• Directions:
Return only this: the line with "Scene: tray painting" and all the lines that follow it below, through the final one, exactly as they are.

START Provided information

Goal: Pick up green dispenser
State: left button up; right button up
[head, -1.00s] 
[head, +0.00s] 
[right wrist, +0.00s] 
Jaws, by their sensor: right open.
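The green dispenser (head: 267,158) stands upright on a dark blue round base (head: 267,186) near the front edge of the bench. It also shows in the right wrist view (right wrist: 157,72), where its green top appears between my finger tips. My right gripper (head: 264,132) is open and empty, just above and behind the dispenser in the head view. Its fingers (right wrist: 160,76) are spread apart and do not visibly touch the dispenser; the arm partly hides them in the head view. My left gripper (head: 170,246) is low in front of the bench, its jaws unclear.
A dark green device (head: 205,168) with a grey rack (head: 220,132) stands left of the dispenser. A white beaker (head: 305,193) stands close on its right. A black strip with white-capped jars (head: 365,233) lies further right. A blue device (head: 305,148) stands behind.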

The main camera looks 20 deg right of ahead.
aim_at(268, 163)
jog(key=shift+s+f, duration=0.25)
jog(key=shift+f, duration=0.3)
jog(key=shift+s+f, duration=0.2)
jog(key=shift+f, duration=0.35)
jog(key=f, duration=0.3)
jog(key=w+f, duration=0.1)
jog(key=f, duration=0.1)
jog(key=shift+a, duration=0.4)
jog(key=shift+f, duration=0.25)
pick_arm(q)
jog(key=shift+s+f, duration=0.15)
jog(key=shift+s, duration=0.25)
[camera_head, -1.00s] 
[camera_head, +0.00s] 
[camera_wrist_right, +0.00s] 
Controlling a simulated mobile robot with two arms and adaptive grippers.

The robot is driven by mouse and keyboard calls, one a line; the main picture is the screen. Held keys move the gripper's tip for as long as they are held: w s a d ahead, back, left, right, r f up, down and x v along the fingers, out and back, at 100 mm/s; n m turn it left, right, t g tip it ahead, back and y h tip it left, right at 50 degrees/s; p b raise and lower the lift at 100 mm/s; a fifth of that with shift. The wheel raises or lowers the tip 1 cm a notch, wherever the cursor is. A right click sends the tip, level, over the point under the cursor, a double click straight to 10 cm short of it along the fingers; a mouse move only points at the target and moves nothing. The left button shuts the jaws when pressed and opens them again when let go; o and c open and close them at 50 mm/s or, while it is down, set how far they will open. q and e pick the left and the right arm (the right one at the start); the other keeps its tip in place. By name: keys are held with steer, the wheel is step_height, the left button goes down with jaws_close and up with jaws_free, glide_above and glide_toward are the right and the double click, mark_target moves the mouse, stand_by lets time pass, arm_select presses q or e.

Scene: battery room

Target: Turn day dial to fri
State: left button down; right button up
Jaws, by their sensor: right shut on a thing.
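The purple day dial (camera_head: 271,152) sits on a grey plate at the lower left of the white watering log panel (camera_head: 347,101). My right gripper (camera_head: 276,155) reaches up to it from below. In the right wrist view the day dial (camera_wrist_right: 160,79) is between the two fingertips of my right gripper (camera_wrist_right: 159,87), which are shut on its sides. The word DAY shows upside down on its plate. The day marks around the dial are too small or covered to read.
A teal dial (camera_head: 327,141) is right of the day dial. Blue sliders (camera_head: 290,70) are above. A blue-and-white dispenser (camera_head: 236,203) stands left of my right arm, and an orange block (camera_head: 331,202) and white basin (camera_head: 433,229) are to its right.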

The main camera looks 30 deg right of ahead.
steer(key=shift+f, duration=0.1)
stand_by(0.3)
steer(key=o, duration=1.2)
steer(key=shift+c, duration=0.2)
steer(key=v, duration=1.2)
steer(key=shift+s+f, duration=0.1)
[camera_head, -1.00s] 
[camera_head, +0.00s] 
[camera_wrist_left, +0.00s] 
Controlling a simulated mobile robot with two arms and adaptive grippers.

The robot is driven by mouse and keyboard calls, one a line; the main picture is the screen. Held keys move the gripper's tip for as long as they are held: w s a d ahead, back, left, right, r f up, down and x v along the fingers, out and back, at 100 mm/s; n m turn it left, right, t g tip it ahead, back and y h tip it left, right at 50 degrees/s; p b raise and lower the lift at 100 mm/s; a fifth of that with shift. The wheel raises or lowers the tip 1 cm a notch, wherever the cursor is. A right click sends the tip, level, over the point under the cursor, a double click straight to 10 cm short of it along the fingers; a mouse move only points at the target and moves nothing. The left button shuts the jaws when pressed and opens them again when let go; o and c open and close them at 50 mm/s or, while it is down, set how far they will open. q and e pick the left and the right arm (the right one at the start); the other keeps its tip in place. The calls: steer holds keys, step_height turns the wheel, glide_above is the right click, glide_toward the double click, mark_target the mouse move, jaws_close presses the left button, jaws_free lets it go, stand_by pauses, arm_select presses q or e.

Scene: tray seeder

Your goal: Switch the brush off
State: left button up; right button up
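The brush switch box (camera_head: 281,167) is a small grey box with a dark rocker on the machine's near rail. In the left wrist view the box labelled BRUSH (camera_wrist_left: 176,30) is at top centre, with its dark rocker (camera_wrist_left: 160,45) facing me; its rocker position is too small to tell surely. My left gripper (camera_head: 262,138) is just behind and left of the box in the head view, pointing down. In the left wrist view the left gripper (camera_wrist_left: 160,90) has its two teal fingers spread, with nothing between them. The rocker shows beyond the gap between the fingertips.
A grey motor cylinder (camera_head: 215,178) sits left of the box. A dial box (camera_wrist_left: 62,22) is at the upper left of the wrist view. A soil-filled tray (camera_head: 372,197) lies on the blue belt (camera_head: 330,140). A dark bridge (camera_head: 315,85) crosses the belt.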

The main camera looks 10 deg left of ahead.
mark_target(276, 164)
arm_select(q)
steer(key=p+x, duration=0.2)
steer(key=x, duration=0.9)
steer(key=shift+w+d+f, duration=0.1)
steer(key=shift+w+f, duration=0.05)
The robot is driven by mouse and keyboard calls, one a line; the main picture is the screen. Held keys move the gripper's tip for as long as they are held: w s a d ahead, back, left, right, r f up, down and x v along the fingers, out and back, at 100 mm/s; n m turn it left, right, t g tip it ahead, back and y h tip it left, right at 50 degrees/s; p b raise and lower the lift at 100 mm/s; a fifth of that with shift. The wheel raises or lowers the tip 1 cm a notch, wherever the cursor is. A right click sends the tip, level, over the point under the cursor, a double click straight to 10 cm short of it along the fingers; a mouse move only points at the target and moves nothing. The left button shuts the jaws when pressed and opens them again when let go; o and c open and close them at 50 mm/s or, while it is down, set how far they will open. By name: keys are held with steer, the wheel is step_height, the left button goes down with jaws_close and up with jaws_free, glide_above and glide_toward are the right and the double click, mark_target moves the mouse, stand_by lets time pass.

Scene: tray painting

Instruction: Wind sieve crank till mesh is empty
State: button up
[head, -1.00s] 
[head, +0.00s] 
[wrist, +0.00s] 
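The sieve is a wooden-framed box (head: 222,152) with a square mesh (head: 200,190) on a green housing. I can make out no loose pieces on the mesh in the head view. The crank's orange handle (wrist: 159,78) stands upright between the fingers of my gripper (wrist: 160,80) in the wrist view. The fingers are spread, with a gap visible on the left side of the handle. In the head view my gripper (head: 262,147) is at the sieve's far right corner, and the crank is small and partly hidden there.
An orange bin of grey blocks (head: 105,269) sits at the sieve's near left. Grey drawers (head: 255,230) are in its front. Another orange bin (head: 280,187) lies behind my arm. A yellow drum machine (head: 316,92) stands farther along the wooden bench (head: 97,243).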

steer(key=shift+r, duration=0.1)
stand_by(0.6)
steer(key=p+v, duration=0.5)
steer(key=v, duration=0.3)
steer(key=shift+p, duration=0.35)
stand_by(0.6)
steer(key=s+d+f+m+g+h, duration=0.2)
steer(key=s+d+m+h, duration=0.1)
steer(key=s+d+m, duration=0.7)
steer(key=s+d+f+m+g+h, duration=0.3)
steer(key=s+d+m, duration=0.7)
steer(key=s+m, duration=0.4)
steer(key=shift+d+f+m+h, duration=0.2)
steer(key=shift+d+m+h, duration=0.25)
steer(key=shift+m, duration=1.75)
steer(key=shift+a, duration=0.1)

END Provided information

• Task result:
Scene: tray painting

Instruction: Wind sieve crank till mesh is empty
State: button up
[head, -1.00s] 
[head, +0.00s] 
[wrist, +0.00s] 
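The sieve is a wooden-framed box (head: 222,152) with a square mesh (head: 200,190) on a green housing. I can make out no loose pieces on the mesh in the head view. The crank's orange handle (wrist: 159,78) stands upright between the fingers of my gripper (wrist: 160,80) in the wrist view. The fingers are spread, with a gap visible on the left side of the handle. In the head view my gripper (head: 262,147) is at the sieve's far right corner, and the crank is small and partly hidden there.
An orange bin of grey blocks (head: 105,269) sits at the sieve's near left. Grey drawers (head: 255,230) are in its front. Another orange bin (head: 280,187) lies behind my arm. A yellow drum machine (head: 316,92) stands farther along the wooden bench (head: 97,243).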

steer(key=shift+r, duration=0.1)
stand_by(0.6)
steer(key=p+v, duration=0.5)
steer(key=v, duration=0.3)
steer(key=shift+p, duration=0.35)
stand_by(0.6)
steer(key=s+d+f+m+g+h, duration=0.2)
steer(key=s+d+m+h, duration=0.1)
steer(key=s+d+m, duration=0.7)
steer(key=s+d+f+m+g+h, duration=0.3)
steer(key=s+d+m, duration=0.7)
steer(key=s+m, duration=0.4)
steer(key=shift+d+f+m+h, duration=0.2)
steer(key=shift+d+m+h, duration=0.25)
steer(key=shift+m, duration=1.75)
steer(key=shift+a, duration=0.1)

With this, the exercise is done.